> [Directions for this task]
Will you restate verbatim the lines running from the line with "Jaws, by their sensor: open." to the end of the data, leaving out everything else?

> [Information shown]
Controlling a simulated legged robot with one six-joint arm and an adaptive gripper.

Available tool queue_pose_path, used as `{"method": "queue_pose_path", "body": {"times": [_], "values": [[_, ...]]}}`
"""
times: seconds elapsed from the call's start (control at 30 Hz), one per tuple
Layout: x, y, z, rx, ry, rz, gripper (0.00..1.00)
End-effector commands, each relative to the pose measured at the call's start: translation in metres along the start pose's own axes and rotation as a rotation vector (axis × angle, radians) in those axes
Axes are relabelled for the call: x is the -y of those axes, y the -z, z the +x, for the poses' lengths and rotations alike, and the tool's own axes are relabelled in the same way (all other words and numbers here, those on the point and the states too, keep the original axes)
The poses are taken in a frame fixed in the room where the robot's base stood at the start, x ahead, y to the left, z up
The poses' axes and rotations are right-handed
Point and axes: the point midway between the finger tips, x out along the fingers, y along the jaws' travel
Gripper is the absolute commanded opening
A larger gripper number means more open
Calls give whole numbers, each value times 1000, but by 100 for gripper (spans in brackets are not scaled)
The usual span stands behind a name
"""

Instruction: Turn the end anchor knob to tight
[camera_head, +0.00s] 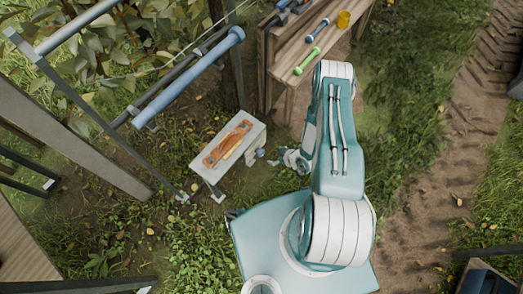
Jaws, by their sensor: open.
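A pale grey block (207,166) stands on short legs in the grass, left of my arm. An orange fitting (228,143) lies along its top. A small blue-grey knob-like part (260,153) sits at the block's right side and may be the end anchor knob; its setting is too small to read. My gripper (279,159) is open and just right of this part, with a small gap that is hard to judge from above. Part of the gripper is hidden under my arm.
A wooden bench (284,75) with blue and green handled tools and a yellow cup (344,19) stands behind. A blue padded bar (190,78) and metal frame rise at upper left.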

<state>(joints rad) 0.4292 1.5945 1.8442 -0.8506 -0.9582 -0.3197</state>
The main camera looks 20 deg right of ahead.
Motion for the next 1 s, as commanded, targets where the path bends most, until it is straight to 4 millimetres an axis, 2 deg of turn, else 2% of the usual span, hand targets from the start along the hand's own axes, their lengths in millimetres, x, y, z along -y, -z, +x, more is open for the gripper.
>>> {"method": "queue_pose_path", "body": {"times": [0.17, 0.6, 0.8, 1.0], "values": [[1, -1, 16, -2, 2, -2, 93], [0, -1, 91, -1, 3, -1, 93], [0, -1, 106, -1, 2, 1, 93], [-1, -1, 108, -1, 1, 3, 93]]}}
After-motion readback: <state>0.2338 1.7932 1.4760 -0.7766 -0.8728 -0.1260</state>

> [Solution for this task]
Jaws, by their sensor: open.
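A pale grey block (207,166) stands on short legs in the grass, left of my arm. An orange fitting (228,143) lies along its top. A small blue-grey knob-like part (260,153) sits at the block's right side and may be the end anchor knob; its setting is too small to read. My gripper (279,159) is open and just right of this part, with a small gap that is hard to judge from above. Part of the gripper is hidden under my arm.
A wooden bench (284,75) with blue and green handled tools and a yellow cup (344,19) stands behind. A blue padded bar (190,78) and metal frame rise at upper left.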

<state>(joints rad) 0.4292 1.5945 1.8442 -0.8506 -0.9582 -0.3197</state>
The main camera looks 20 deg right of ahead.
Motion for the next 1 s, as commanded, targets where the path bends most, until it is straight to 4 millimetres an axis, 2 deg of turn, else 2% of the usual span, hand targets from the start along the hand's own axes, their lengths in millimetres, x, y, z along -y, -z, +x, more is open for the gripper.
>>> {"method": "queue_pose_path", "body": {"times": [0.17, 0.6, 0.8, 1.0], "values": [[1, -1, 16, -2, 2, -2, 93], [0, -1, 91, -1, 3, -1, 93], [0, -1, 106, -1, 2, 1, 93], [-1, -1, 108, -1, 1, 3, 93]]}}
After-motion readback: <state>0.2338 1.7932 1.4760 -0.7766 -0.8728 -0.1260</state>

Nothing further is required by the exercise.